Intel CEO: The exclusivity and loyalty of OEMs are up for bids

How much change will the PC market actually see?

We presented Moorhead and AMD Communications Director John Taylor with Otellini's statement of just minutes earlier, painting the CPU market as being driven by manufacturers whose loyalties have price tags that dominant players, by the EC's definition, are better able to satiate than others. While both declined to knock down the Intel CEO's illustrations entirely, Moorhead asserted there's a big difference between volume pricing -- which Otellini said was the only dynamic in play during the relevant period of the EC's investigation -- and exclusionary pricing, which gives customers huge price breaks in exchange for exclusivity. However it was that these deals were entered into, he told us, the EC determined that they were in fact made, and that Intel is in fact responsible.

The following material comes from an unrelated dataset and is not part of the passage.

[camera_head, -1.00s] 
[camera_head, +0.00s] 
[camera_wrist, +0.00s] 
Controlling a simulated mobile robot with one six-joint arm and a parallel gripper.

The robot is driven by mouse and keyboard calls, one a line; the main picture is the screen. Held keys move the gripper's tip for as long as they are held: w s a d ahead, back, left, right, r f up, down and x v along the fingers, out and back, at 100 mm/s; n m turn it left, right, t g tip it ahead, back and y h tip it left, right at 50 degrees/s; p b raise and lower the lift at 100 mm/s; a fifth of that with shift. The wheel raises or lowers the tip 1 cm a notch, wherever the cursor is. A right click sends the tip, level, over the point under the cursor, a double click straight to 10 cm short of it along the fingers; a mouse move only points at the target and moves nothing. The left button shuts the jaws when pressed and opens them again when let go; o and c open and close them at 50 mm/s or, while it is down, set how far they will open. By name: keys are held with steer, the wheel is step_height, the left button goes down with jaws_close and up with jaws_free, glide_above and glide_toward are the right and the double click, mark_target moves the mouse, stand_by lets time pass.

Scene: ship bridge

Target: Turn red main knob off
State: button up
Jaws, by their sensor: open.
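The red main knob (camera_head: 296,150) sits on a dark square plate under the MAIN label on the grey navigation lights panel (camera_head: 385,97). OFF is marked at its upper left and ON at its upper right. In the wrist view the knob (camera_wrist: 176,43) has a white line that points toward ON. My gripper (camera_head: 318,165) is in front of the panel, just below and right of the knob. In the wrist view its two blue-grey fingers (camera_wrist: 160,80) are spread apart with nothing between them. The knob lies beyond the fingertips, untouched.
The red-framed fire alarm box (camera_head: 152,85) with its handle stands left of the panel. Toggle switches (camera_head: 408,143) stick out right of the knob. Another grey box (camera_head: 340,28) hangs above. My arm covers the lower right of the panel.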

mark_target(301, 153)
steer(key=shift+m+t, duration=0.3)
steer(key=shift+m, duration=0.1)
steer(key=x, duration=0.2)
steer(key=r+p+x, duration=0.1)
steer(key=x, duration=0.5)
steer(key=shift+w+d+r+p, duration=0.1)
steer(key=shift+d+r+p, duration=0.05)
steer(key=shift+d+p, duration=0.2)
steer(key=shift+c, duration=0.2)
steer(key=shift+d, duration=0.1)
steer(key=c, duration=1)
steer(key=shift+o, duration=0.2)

"Who knows how far prices would have fallen had Intel played fairly?" Moorhead asked rhetorically. He went on to cite the count of the EC ruling where HP declined a majority of AMD's offer of free CPUs, in order not to interfere with its existing deal with Intel. "You can't get cheaper than free," he said.
At one point during today's Intel press conference, a reporter asked Otellini whether he felt consumers would be less inclined to purchase Intel-based products. "It's hard to imagine that the dynamics of competition would change," he responded. "Most customers buy from both suppliers today. Most customers buy more or less from each supplier depending on the quality of the products, the competitiveness of the products, and the pricing. That dynamic hasn't changed in my career at Intel, which is 35 years, and I don't expect it to change. I don't think a customer is going to put him- or herself at a disadvantage by buying inferior or more costly products just to try to walk lines that maybe are artificial."

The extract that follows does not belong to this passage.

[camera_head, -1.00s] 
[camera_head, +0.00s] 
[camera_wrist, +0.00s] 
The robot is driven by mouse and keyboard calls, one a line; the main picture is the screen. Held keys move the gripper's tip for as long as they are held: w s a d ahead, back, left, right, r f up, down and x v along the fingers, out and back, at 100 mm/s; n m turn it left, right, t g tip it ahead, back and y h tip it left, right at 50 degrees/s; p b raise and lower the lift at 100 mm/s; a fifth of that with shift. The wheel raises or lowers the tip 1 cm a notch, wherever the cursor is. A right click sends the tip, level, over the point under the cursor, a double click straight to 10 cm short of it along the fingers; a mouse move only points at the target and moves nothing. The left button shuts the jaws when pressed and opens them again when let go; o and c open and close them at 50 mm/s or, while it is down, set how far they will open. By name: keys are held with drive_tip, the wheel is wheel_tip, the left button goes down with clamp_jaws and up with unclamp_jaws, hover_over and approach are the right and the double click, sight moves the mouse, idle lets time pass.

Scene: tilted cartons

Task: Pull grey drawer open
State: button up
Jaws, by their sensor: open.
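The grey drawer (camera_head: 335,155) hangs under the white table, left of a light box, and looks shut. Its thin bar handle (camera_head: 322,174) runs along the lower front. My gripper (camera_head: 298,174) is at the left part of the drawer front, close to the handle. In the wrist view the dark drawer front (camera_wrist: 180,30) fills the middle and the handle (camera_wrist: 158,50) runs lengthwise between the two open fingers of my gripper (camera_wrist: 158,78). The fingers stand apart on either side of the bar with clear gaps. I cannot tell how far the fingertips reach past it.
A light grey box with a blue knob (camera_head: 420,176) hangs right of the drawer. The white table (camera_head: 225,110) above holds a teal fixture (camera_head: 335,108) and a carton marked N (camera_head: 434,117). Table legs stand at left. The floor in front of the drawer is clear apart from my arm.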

AMD's Pat Moorhead, though, believes that Intel is now permanently marked. Like an ex-convict, it now has to check in with EU authorities periodically to have its behavior monitored. And that stain may extend to its business deals in the US and elsewhere, he said: "If someone steals from his neighbor, it still makes that person a thief, even though he didn't steal from your house."

From this point, AMD's John Taylor believes that customer and even press perception of AMD will be fairer and more even-handed. "It's not AMD that has to change," he repeated a few times, especially after we cited Otellini more times than he might have liked. "There is [now] a virtuous cycle of fair competition and innovation. [In its absence,] it doesn't matter how hard AMD innovates; the judges will score half-a-point for every blow AMD lands and two points for every blow Intel lands. [Intel's behavior] shuts down that virtuous cycle, stands on AMD's windpipe, and caps that reward for innovation that AMD would receive, that could have been poured back into R&D."

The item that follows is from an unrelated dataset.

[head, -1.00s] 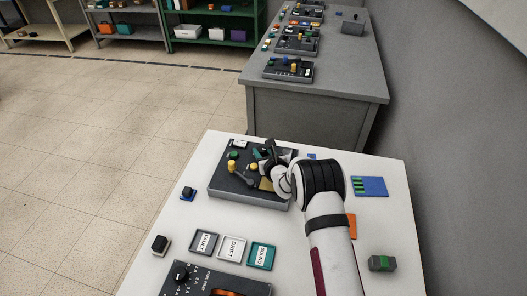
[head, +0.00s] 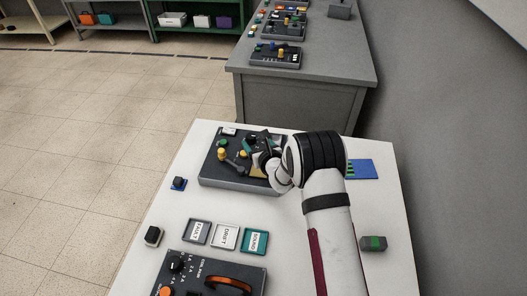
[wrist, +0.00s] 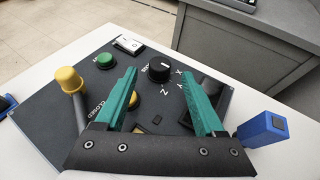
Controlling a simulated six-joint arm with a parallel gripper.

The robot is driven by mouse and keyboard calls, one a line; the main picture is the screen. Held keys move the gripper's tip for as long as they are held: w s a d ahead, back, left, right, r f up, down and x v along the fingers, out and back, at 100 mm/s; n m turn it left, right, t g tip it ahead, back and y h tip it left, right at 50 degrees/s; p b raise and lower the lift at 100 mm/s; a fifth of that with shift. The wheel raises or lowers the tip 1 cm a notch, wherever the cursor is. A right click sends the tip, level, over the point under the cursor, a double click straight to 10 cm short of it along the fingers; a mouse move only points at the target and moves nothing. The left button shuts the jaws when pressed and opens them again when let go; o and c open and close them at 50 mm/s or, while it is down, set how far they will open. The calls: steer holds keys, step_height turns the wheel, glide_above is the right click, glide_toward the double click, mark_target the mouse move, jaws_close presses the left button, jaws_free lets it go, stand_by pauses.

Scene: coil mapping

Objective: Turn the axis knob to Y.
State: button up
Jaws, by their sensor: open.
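The axis knob (wrist: 159,70) is black and round with a short white mark, on a dark panel (wrist: 60,120) with white letters X, Y and Z to its right and below. The mark seems to face the X side; its exact setting is hard to tell. My gripper (wrist: 165,88) has green fingers spread apart, with the knob beyond and between them in the wrist view; I see no contact. In the head view my gripper (head: 261,146) is over the right part of the panel (head: 228,180), and my arm hides that part and the knob.
The panel also carries a yellow-topped lever (wrist: 69,82) by "CLOSED", a green button (wrist: 105,61) and a white switch (wrist: 128,44). A blue block (wrist: 263,129) is at the right. Labelled trays (head: 226,251) and another console (head: 200,281) stand nearer on the white table.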

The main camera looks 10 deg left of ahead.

Expecting the opposite opinion from Otellini, one reporter asked him today whether he expected PC prices could rise as a result of the ruling, partly from Intel passing on the costs of the fine (payable within 90 days of the ruling) to its customers. Repeating his notion that the fine is not officially a "cost" per se that can be transferred to consumer prices, the CEO responded, "I think they'll absolutely see a difference in the price of PCs. Certainly...prices will continue to go down. Quality goes up, performance goes up. There's nothing in this ruling that reverses Moore's law."